Formative assessment
4 min- Submit your revised body paragraph 2 with: (1) sentence-rhythm variation visible (mix of short/medium/long); (2) at least 1 active-voice revision; (3) optional tricolon for closure.
Closure
1 min- Restate: rhythm = variation; active default; passive deliberate; tricolon for closure
- Preview tomorrow's semicolon + colon work
Homework
20 min- Complete argument draft (intro + 2-3 bodies + counterclaim + conclusion) with rhythm-and-voice attention. Bring tomorrow for Pass 1 launch.
Exercises in this lesson
Differentiation
- MG-9 + MG-8 + MG-31 at every desk
- Pre-filled Paramedic Method first step
- Sentence-length-counting card
- Find a passive-voice rhetorical move in a politician speech (often used to obscure agency); analyze
- Construct a 5-sentence paragraph with deliberate short-long-short-long-tricolon rhythm pattern
- Bilingual active/passive comparison card
- Pre-filled Paramedic Method for 3 sentences
- Audio of Murakami compressed-style excerpt
- Reduce to 3 Paramedic conversions
- MG-9 + MG-8 anchors at desk
- Allow oral conversion with teacher transcription
Teacher notes
Sentence rhythm is felt rather than analyzed — reading aloud is essential.
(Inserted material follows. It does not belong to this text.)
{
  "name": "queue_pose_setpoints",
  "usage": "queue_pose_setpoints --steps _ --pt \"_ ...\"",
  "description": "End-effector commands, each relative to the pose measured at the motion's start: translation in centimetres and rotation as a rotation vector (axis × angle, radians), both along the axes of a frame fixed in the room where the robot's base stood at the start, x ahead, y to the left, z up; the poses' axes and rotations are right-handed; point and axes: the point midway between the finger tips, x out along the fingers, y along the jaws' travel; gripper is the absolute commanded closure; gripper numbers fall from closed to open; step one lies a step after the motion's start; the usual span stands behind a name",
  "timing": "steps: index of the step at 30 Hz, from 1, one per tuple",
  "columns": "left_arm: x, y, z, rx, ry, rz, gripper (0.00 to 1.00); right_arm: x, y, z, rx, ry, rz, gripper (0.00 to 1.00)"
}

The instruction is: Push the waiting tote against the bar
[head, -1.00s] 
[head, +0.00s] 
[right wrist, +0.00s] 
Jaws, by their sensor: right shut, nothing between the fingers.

The Paramedic Method (Lanham) is a robust routine for passive-to-active conversion. Watch for students who treat passive voice as wrong — emphasize the 4 legitimate uses. The same-length-sentence monotony problem is the universal G6 issue; the rhythm audit is the fix. Use Murakami as the model for compressed style — his short sentences are rhetorical, not lazy.